Privacy Risks of E-mail Scanning

Before the California Senate Judiciary Committee

Tuesday, March 15, 2005

Introduction

Chairman Dunn, Vice-Chairman Morrow, and Members of the Committee, thank you for extending the opportunity to testify on the privacy risks raised by e-mail scanning. My name is Chris Hoofnagle and I am director of the Electronic Privacy Information Center's (EPIC) West Coast office. Founded in 1994, EPIC has been a leader in protecting Internet Privacy. We released the first Internet Privacy policy report in 1997, and continue to monitor business practices that erode individuals' privacy.

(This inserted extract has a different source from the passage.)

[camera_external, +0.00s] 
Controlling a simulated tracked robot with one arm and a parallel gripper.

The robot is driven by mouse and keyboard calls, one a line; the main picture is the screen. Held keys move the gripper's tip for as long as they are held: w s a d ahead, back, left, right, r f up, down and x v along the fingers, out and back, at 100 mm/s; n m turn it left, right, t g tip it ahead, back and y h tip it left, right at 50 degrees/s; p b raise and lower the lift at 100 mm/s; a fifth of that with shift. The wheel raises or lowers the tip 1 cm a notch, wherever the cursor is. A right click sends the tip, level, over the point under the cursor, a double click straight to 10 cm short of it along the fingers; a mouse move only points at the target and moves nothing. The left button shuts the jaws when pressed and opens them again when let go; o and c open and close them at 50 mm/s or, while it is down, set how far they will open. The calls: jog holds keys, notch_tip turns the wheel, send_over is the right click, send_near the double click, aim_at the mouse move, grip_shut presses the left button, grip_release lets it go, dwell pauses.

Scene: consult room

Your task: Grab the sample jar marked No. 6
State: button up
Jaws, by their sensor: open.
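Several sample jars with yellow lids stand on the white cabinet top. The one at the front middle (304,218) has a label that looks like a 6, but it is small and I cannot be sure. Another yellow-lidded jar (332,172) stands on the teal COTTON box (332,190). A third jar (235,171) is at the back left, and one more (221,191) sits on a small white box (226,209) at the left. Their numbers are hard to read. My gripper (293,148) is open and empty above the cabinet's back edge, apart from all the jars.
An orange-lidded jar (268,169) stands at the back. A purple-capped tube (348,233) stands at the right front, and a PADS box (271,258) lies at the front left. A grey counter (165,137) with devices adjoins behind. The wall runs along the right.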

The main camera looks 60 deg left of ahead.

Today's hearing focuses on e-mail scanning. It is impossible to discuss this topic without at least mentioning Google, the provider of G-mail, an advertising-supported e-mail system that engages in "content extraction" (the term used in Google's patents) on all incoming and outgoing e-mail in order to engage in direct marketing.

As an initial matter, I think it is important to recognize that Google is an innovative and much admired company. But it is also important to recognize that the law has long distinguished between the content of communications and routing or "traffic" information. The content of communications is sacred; for law enforcement to gain access to a telephone call, it must comply with heightened procedures that go far beyond a normal search warrant. Similarly, private parties can be subject to civil and criminal sanctions for accessing the content of another's conversation. It therefore causes one some dissonance when Google, a company that I and many others admire, propose and execute a plan when they will cross the content barrier, extract content from messages, and commodify personal information for advertising.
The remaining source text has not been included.